[Given data]
#####
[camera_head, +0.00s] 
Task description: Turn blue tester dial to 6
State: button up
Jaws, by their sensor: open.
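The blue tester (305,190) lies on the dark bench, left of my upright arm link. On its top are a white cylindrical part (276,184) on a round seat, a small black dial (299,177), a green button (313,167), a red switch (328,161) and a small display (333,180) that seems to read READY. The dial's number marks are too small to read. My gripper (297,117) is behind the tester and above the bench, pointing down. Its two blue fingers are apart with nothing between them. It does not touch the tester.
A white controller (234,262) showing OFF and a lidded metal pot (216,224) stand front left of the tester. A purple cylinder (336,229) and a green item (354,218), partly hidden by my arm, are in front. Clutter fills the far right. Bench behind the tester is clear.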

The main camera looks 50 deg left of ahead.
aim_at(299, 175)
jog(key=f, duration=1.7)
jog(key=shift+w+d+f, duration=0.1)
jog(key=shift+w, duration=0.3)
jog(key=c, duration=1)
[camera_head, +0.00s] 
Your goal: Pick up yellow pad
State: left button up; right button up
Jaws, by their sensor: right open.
#####
[Short exercise] Where a line contains the string "State", extract that line.

[The solution]
State: button up
State: left button up; right button up

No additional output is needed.